# The exercise
State how many lines hold the word "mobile", with no other words.
┌─ Material supplied
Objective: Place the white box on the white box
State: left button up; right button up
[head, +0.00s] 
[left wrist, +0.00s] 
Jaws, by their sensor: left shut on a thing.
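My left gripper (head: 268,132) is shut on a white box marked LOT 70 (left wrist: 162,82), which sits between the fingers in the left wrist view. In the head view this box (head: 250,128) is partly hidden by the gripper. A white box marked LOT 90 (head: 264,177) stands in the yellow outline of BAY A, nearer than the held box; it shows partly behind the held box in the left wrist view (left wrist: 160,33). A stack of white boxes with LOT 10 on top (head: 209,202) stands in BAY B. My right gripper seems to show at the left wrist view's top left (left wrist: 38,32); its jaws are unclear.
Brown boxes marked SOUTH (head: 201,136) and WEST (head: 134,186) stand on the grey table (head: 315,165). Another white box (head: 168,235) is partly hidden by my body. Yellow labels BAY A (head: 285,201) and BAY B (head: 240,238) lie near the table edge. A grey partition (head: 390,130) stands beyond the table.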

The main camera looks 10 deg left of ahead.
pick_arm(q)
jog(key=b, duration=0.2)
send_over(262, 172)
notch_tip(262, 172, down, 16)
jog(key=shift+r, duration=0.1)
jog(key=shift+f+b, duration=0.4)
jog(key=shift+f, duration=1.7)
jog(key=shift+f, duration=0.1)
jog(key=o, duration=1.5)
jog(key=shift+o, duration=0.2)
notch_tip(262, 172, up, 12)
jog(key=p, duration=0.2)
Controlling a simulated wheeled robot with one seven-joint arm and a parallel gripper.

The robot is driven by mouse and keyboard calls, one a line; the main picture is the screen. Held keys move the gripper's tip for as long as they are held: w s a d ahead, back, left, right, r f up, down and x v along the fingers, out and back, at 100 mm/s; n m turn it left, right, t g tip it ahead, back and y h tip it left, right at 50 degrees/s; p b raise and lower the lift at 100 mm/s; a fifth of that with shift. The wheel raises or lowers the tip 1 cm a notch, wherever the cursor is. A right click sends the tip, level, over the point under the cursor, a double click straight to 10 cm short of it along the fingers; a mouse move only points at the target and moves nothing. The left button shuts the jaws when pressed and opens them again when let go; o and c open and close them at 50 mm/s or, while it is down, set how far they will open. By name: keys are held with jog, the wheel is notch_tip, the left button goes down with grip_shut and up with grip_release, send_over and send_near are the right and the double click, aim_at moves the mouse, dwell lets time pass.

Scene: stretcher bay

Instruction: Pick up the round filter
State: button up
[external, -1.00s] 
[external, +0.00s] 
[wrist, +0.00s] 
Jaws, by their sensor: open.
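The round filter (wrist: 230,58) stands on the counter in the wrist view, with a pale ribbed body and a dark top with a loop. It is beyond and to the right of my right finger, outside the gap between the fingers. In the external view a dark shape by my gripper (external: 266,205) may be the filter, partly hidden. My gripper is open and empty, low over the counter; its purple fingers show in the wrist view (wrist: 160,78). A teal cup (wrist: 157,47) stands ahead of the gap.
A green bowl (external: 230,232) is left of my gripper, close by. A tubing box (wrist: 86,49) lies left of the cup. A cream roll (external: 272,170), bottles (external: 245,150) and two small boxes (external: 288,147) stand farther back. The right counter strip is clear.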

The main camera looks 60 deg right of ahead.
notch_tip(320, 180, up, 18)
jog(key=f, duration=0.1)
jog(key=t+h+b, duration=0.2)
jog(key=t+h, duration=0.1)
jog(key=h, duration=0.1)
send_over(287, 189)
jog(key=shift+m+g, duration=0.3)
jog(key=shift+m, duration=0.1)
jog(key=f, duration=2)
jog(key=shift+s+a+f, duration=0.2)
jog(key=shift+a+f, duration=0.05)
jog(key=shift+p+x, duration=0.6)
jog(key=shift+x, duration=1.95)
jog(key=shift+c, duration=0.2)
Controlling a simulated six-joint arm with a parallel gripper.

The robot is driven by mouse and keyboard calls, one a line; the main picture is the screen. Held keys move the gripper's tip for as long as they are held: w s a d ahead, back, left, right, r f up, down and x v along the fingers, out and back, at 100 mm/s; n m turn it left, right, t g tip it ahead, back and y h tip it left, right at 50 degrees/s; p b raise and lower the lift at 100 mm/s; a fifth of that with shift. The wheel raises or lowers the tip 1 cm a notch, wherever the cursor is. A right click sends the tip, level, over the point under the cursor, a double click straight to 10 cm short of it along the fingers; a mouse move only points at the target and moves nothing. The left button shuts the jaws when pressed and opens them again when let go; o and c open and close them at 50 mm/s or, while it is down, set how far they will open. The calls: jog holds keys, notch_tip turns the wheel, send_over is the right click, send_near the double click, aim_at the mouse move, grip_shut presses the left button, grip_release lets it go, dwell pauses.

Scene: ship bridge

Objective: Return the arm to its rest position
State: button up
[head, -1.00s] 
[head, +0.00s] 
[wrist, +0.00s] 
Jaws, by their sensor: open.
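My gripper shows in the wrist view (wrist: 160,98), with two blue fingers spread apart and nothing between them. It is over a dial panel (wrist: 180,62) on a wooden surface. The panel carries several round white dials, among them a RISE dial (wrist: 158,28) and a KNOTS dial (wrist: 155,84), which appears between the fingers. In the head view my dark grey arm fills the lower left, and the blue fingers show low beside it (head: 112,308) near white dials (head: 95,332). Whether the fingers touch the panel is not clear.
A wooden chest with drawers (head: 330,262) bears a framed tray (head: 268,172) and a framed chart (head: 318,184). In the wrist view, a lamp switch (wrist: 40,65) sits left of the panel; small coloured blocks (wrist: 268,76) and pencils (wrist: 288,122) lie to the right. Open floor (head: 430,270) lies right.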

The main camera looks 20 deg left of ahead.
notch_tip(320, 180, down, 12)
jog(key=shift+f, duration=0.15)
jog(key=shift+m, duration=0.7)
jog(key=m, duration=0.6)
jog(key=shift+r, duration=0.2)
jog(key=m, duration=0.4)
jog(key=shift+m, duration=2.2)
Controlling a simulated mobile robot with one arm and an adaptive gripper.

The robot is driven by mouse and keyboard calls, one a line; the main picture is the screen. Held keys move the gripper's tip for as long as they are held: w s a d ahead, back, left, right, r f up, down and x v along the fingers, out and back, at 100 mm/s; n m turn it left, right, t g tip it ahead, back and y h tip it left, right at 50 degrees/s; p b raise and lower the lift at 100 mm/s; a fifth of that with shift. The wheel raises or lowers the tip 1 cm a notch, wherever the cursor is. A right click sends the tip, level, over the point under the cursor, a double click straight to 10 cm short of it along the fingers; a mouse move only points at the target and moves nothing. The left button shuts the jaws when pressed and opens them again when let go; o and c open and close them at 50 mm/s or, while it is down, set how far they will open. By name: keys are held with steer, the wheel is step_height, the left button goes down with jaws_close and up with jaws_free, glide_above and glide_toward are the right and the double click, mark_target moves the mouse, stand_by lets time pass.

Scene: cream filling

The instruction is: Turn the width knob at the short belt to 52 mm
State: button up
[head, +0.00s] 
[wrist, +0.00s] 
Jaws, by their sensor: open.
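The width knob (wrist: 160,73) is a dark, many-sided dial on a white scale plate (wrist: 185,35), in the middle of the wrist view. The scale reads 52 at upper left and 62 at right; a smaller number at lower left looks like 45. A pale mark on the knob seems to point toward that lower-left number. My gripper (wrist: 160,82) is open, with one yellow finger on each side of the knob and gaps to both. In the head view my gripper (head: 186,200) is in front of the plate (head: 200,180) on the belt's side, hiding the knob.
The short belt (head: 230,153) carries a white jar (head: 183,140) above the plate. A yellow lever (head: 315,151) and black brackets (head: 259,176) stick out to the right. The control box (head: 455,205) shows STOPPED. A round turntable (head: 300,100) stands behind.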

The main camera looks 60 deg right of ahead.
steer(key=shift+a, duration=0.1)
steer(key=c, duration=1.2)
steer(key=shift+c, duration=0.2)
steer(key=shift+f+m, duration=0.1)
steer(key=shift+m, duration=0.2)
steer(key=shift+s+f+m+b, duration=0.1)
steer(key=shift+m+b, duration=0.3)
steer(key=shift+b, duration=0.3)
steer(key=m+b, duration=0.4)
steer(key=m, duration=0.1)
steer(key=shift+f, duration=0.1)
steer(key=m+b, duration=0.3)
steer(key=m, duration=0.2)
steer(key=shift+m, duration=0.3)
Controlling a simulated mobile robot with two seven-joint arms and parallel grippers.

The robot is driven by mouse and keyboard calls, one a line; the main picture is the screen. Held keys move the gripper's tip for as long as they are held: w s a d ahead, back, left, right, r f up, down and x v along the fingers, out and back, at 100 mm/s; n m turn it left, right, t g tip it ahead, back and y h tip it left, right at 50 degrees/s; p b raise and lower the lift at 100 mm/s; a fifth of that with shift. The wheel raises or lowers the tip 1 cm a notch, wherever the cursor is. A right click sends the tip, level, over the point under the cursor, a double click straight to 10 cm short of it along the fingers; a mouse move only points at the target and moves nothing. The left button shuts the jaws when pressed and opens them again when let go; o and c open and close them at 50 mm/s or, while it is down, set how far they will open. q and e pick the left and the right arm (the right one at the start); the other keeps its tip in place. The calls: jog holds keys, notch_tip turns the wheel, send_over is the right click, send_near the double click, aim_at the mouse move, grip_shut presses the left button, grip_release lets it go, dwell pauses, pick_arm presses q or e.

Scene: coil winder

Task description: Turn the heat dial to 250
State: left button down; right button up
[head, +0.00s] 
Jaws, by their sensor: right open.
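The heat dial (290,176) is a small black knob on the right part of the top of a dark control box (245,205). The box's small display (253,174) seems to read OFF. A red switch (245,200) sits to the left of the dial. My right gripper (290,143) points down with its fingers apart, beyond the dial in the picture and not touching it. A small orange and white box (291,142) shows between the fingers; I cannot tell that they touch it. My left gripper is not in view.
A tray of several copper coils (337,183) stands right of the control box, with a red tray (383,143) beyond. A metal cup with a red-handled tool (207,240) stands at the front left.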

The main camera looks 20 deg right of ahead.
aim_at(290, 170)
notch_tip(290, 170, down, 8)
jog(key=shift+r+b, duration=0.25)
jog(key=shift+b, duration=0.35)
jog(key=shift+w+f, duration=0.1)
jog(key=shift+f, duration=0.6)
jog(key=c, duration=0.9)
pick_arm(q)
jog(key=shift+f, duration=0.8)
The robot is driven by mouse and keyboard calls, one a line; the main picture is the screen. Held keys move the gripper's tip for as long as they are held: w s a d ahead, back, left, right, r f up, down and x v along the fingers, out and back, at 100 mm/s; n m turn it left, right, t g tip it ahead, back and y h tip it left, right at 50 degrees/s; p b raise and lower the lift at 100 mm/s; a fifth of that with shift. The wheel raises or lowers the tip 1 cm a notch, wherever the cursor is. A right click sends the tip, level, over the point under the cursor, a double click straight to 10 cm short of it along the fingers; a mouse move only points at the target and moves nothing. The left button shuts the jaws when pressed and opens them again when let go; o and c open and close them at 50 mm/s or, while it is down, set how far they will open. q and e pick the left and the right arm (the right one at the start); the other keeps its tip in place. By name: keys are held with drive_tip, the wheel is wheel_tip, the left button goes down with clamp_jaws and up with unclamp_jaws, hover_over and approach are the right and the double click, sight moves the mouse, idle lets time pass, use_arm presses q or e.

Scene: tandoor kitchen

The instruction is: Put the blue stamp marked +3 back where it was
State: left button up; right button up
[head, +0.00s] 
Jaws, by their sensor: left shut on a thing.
└─
# Exercise solution
2